Nicht ohne Reiz dieser Gedanke in der Nachfolge von Sören Kierkegaard: Giovanni als kulturgeschichtlicher Archetypus, als pure Energie, als Prinzip. In einem Nobelhotel (Bühnenbild: Rolf Glittenberg) mit (für ein paar Stunden) zu mietenden Zimmern materialisiert sich "das Prinzip" dann allerdings in Form eines galanten Schmusebären, der notorisch Küsschen verteilt.
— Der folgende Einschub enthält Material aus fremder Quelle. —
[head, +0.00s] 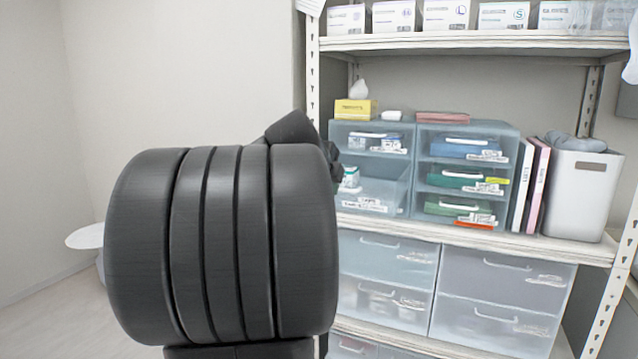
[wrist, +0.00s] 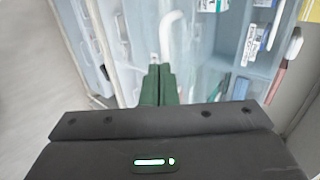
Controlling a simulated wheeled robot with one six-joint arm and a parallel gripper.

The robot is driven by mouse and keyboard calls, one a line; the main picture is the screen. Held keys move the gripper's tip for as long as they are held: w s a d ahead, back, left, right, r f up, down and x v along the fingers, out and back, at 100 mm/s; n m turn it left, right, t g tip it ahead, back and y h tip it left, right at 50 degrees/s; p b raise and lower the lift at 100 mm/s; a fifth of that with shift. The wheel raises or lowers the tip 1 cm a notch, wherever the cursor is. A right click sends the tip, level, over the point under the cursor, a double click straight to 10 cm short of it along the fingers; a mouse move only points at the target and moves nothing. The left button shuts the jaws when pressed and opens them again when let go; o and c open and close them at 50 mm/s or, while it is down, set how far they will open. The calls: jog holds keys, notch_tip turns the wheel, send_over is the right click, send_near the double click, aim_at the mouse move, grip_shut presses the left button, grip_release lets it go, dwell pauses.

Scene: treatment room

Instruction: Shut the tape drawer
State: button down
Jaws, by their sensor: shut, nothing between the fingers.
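On the middle shelf, the left clear blue-grey drawer unit (head: 341,130) has a lower drawer (head: 388,192) that appears pulled out. The drawer has a white label on its front and small boxes inside at its left; I cannot read which drawer is for tape. My gripper (wrist: 159,84) is shut and empty in the wrist view, its dark green fingertips pointing at clear drawer fronts. A white curved handle (wrist: 172,32) shows just beyond the tips; I cannot tell whether they touch anything. In the head view, my arm hides most of the gripper and the unit's left edge.
Beside it stands a second drawer unit (head: 513,140) with its drawers shut, then binders (head: 526,185) and a white bin (head: 582,193). Larger clear drawers (head: 500,275) are below. A yellow tissue box (head: 353,110) sits on top. The floor at left is open near a round white stool (head: 86,237).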

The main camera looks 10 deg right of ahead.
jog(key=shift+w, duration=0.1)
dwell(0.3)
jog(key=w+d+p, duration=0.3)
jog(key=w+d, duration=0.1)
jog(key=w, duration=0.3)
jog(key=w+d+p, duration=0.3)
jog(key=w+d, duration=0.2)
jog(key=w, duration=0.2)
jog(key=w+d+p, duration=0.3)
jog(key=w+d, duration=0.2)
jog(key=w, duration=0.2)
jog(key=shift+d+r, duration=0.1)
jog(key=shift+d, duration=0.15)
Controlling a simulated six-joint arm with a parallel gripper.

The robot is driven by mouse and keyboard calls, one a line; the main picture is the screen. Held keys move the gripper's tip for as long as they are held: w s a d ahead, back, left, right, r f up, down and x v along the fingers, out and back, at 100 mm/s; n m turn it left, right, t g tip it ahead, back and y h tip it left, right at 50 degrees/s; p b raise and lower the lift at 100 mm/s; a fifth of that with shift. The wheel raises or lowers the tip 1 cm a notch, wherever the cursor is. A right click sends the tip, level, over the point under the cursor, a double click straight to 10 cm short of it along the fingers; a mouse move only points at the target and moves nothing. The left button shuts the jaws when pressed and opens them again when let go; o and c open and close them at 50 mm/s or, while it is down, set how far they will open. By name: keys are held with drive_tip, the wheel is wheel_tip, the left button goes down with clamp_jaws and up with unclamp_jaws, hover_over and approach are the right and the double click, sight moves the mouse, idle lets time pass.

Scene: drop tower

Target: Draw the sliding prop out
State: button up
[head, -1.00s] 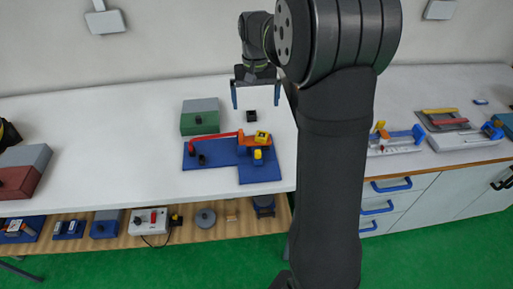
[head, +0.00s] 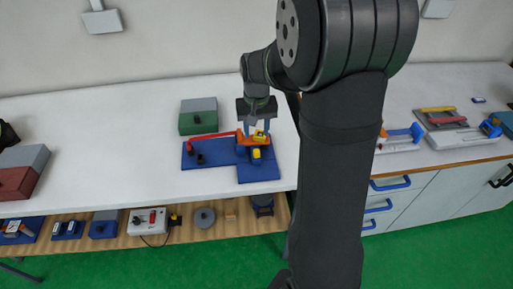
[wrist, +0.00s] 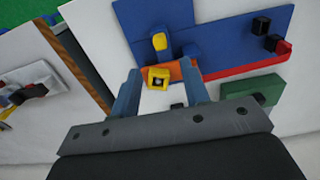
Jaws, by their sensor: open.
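A blue stepped base (head: 258,173) stands on the white bench, with an orange piece (head: 246,141) on it. A yellow block (head: 260,134) with a dark centre sits at the orange piece. A yellow knob (head: 256,154) stands in front, towards the base's front edge. A red bar (head: 212,136) runs left from the orange piece. I cannot tell for sure which part is the sliding prop. My gripper (head: 257,127) is open above the orange piece. In the wrist view the yellow block (wrist: 158,79) shows between its fingers; contact cannot be told.
A green and grey block (head: 198,122) stands behind the base, left of my gripper. A red and grey block (head: 22,172) is at the far left. Other devices (head: 445,139) stand on the right. The bench left of the base is clear.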

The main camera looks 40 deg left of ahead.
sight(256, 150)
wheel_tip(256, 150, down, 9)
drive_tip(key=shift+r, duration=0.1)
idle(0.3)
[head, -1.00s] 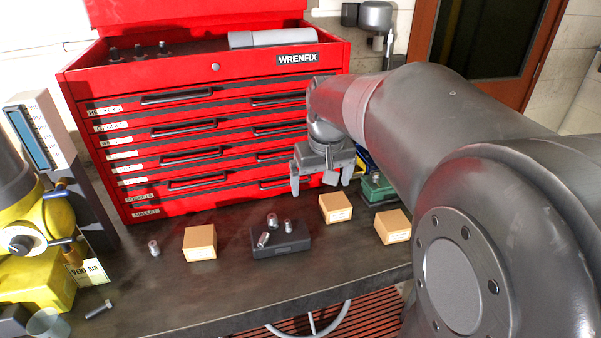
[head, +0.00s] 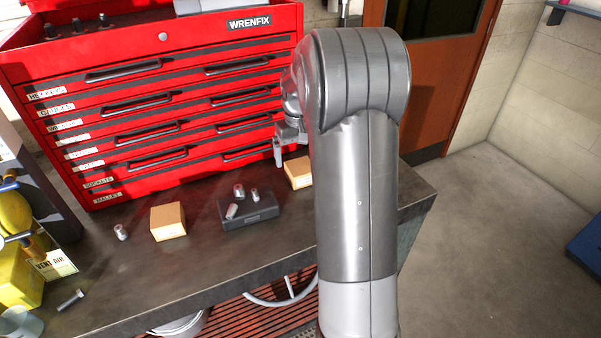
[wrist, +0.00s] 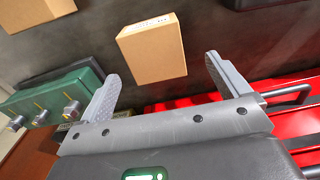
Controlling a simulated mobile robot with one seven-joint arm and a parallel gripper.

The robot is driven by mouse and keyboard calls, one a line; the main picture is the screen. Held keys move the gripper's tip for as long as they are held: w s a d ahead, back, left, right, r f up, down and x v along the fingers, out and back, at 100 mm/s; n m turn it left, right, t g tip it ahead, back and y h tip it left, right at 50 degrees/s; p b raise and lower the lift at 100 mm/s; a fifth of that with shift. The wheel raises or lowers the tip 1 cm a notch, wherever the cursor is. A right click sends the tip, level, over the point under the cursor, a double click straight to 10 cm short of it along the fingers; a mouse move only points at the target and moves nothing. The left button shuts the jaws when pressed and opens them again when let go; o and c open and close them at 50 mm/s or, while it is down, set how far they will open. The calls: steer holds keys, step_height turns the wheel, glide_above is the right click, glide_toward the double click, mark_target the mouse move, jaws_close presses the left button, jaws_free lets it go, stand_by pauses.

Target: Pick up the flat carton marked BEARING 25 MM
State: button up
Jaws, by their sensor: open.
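Several small tan cartons lie on the bench; their labels are too small to read, so I cannot tell which is marked BEARING 25 MM. One carton (head: 168,221) sits left of the dark tray in the head view. Another carton (head: 298,172) is right of the tray, partly behind my arm. In the wrist view this carton (wrist: 152,52) lies beyond and between my fingertips, with a printed label on its far side. A further carton (wrist: 35,12) shows at the upper left. My gripper (wrist: 162,72) is open and empty, apart from the cartons; in the head view my arm mostly hides it.
The red drawer chest (head: 160,100) stands behind the cartons, close to my gripper. A dark tray (head: 250,210) holds metal sockets. A green block with knobs (wrist: 52,103) is left of my gripper in the wrist view. A bolt (head: 70,299) lies at the front left.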

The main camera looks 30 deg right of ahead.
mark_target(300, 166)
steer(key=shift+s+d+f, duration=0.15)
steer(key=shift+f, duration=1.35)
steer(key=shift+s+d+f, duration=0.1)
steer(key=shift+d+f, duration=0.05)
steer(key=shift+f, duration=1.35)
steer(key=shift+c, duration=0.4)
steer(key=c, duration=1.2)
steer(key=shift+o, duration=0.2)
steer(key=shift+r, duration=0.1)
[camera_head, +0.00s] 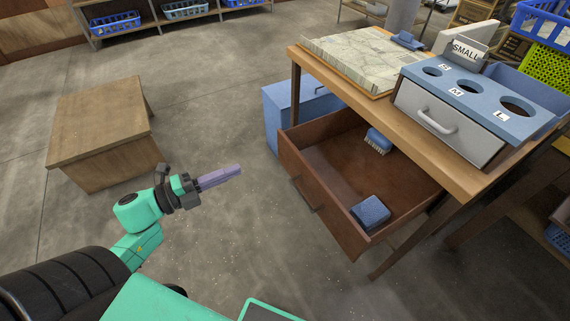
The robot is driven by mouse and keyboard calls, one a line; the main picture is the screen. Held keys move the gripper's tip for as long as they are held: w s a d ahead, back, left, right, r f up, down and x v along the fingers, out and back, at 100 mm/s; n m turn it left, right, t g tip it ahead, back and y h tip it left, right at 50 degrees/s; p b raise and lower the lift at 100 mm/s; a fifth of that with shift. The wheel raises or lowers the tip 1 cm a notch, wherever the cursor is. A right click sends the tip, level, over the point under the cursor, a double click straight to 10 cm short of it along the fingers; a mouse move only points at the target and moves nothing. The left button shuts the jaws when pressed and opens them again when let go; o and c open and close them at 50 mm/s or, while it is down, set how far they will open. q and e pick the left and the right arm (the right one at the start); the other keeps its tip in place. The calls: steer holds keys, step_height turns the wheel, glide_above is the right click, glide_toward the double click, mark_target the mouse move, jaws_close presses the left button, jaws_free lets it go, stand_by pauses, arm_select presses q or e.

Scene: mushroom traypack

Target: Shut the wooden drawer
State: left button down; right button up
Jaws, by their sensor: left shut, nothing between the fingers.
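The wooden drawer (322,200) hangs open below the tabletop of the wooden table (440,133), pulled out toward the lower left. Its front panel carries a dark handle (306,197). Inside lie a blue sponge-like block (371,212) near the front corner and a blue brush (378,141) farther back. My left gripper (236,171), with purple fingers, is shut and empty. It is left of the drawer front, apart from it, and points right toward it. My right gripper is not in view.
A blue cabinet (279,122) stands on the floor behind the drawer. A grey drawer unit (447,122) with labelled holes and a map-like board (358,58) sit on the tabletop. A wooden box (98,115) stands at left. Floor between the box and drawer is clear.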

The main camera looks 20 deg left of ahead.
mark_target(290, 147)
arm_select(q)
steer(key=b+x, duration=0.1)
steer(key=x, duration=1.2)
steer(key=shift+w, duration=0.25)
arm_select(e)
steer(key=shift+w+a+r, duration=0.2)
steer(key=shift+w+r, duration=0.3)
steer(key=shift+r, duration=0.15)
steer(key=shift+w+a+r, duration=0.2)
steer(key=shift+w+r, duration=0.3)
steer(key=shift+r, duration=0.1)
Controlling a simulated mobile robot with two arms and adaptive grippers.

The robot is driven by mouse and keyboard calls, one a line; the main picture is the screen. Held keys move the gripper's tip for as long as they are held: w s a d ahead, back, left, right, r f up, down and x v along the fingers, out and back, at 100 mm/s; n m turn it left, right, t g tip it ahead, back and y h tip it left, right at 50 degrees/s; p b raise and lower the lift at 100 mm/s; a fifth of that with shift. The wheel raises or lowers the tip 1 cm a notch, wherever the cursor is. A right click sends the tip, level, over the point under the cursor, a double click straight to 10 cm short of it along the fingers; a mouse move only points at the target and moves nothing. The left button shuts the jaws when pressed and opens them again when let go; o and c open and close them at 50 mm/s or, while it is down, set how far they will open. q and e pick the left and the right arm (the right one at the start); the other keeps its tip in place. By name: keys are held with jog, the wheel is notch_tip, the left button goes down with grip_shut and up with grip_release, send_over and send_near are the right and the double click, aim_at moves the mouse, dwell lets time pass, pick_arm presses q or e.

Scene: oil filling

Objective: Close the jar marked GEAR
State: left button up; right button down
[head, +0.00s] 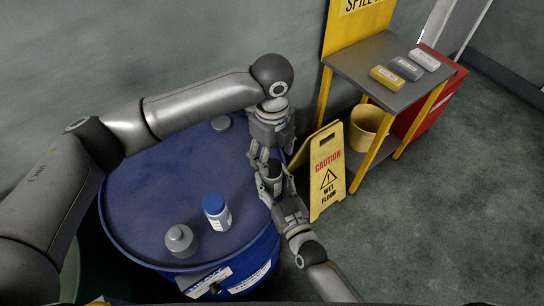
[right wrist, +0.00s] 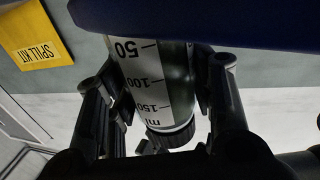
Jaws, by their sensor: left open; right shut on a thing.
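A clear jar (right wrist: 157,80) with a white ml scale sits between the fingers of my right gripper (right wrist: 160,105). The scale and the spill kit sign both appear upside down in the right wrist view, so the jar is upright. Its top end is a black ribbed ring or lid (right wrist: 172,135); I cannot tell which. No GEAR mark is readable. In the head view the jar (head: 271,179) shows beside the drum's right rim, with my right gripper (head: 277,190) around it. My left gripper (head: 262,158) is open, pointing down just above the jar's top.
A yellow caution sign (head: 324,175) stands close right of the grippers. Behind it is a shelf (head: 385,62) with small boxes and a bucket (head: 369,128).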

Letztlich also als reine Rollenkonvention.

Ildebrando D'Arcangelo, der im "Ständchen" zeigt, dass er mit dynamischen Nuancen signifikante Probleme hat und dessen vokale Qualität sich denn auch etwas monoton im Expressiven erschöpft, ist vorwiegend galant. Weder Gefährlichkeit noch Kühle sind ihm gegeben. Nirgends abendtragende, intensive Abgründe. Giovanni glänzt nur, wenn Bechtolf, der versierte Situationsgestalter, die Szenen so elegant modelliert, dass die Harmlosigkeit der Hauptfigur in netter Situationskomik aufgeht.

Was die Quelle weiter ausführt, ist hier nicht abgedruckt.